I don’t think this is about what you are doing at all. It’s a thing that the Spirit of God is doing. It’s happening in you, it’s happening to you. Just pay attention and don’t back out. Just pay attention and don’t back out.

Friends, I wonder what you feel needs to be burned down in our world? Is there anyway it’s starting to happen already? Anyway the fire is burning. Maybe God is in that.

And I wonder if there are things in your life that need some fire. Are there ways of thinking and living and being in your life that are holding you back, that are shaping a way of life that you will regret in future years? What do we need cleansed, purified, burned off in us, so we won’t regret this time in our lives?

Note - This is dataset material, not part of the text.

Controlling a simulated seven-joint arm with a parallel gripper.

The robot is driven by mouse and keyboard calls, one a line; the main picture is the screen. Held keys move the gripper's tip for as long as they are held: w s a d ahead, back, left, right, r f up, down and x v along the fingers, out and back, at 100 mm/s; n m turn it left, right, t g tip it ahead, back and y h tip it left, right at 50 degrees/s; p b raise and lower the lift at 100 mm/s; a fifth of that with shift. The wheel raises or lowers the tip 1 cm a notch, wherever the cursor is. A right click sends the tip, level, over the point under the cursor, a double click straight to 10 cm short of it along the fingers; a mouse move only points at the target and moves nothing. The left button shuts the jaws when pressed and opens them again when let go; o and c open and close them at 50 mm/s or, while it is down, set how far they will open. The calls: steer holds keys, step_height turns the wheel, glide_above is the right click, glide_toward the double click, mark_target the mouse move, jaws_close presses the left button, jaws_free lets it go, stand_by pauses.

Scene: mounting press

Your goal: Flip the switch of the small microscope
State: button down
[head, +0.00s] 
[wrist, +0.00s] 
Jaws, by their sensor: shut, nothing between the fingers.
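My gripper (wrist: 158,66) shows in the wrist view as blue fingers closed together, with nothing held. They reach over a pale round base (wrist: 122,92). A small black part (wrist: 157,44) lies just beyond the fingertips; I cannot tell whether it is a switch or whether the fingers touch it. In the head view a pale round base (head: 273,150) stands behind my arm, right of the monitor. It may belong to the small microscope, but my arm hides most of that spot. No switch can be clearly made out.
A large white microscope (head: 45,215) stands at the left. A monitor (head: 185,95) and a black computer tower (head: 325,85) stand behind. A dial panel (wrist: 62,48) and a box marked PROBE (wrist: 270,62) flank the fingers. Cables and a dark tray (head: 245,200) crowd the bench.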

Let me give you a picture of how this works, from one of the tools God’s using in me. 

I go to a hot yoga studio once a week. Been doing that six or seven months. And I quote my teacher in the guide this week. 

Because as the heat in the room settles into us, and we move from warming up to really pushing our bodies and our minds, as the practice gets harder and harder, he’ll talk about letting the fire build, letting the fire do its work in us.

And I’ve heard him say, many times:

There’s no cleansing force like fire. There’s no cleansing force like fire.

I still don’t understand this entirely, but over time, as I persevere in the harder parts of the practice, I sense two dispositions, two attitudes slowly burning off. One is: I must be in control.

Because when I hold a pose past what I think my body is capable of, when my muscles are aching and shaking, and I’m sweating out and ready to give up, to instead breathe steady, focus my gaze, and to hold is to surrender. It’s to relinquish the control I can exercise to stop and to just let it go. That surrender seems like it’s burning off the: I must be in control in me that goes beyond that moment. 

And the other thing it’s burning off is: I can’t. Because just like you, just like all of us, with the help of God and friends, I’m capable of far more than the mediocrity I accept from myself – mediocrity of body, of moral fiber, of spiritual depth, and of love, justice, freedom, and joy. There’s so much more hiding behind the “I can’ts.” 

And a little bit of that is burning off in this practice. 

Less control, more surrender.

Less giving up, more perseverance.

It’s slow growth, but I value it. And it takes fire.

Which means I can’t make it happen. But I can give my attention to something that does it, and not back away from that. 

So it is with God. God is interested in us giving our attention to that in God which will burn off our “I must be in control” and our “I can’ts” and all the other stuff that makes us smaller, less free, less loving. 

We can’t self-improve our way into this because we’re not in charge of the world. We’re not really even in charge of our own lives, in that we can’t control them very well. 

But we can give our attention to God, to the person and words of Jesus, and to however it is that the Spirit of Christ is moving in us or around us to transform us into our fullness as children of God. 

Friends, as we close here, I ask:

If you could safely direct the flame of a fire to burn away bad things without doing any harm, what would you burn?

  • What do you wish for the fire of God to burn off in this world?
  • In your school or workplace?
  • What do you wish God would burn off and purify inside your home or inside yourself? 

Let’s name these things as a prayer. Name our desires for personal and collective purification as an offering. Trusting that God of the refiners fire hears and cares and will gently burn among us and within us.